Best time to visit: November–April
Keibul Lamjao National Park, Manipur
Keibul Lamjao is the largest floating national park in the world. Located in the Bishnupur district of Manipur, it is an integral part of Loktak Lake, and comprises 40 sq km of wetland overgrown with floating vegetation, also known as phumdis. Initially a sanctuary for Manipur’s state animal, Eld’s deer, Keibul Lamjao was notified as a national park in 1977 after the species was spotted again after years of presumed extinction. The park offers an amalgam of aquatic flora: lotus, hyacinth, wild rice, and yams; fauna: hog deer, sambar, wild boar, civet, fox, snakes, and common shrew; and avifauna: myna, kingfisher, woodpecker, crane, and kite. The three hillocks of Pabot, Toya, and Chingjao provide the best vantage point from where the deer can be spotted, preferably at the crack of dawn.

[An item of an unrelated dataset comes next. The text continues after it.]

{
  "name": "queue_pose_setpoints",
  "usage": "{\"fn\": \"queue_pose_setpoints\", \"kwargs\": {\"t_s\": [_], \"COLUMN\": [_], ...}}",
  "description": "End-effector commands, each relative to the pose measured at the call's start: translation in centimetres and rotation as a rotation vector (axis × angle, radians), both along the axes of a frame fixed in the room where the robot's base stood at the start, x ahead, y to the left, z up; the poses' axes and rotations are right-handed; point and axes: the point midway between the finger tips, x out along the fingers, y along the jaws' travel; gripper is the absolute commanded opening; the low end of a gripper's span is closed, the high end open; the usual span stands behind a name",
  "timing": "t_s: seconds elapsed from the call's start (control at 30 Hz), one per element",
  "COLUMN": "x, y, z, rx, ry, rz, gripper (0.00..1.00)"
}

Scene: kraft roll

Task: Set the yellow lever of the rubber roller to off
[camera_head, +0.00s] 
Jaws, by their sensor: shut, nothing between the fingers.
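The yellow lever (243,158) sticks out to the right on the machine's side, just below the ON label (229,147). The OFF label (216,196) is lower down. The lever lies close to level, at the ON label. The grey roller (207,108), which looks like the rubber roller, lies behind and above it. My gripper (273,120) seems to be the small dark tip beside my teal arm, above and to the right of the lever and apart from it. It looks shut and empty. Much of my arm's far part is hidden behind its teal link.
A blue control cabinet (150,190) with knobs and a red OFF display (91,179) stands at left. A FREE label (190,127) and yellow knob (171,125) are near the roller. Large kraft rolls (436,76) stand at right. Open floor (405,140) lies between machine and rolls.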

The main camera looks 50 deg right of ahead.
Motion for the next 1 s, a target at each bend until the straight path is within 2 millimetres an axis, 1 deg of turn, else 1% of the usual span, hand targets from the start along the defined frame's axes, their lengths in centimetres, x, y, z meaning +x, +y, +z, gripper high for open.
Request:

Best time to visit: November–March
Khangchendzonga National Park, Sikkim
Alternately spelled as Kanchenjunga and named after the third-highest peak in the world, this national park and biosphere reserve in Sikkim was bestowed with a “mixed heritage” status by the UNESCO in 2016. It adjoins two other conservation areas: Qomolangma, Tibet to the north and Kanchenjunga Conservation Area, Nepal to the west. The park is home to musk deer, snow leopard, Himalayan tahr, red panda, the endangered Asiatic dog, serow, goral, and nearly 550 species of birds including Tragopan pheasant, Himalayan griffon, osprey, sunbird, and Asian emerald cuckoo. Trekking activities can be undertaken from Yuksom in West Sikkim and/or Lachen in the north after obtaining an Inner Line Permit from the State Home Department.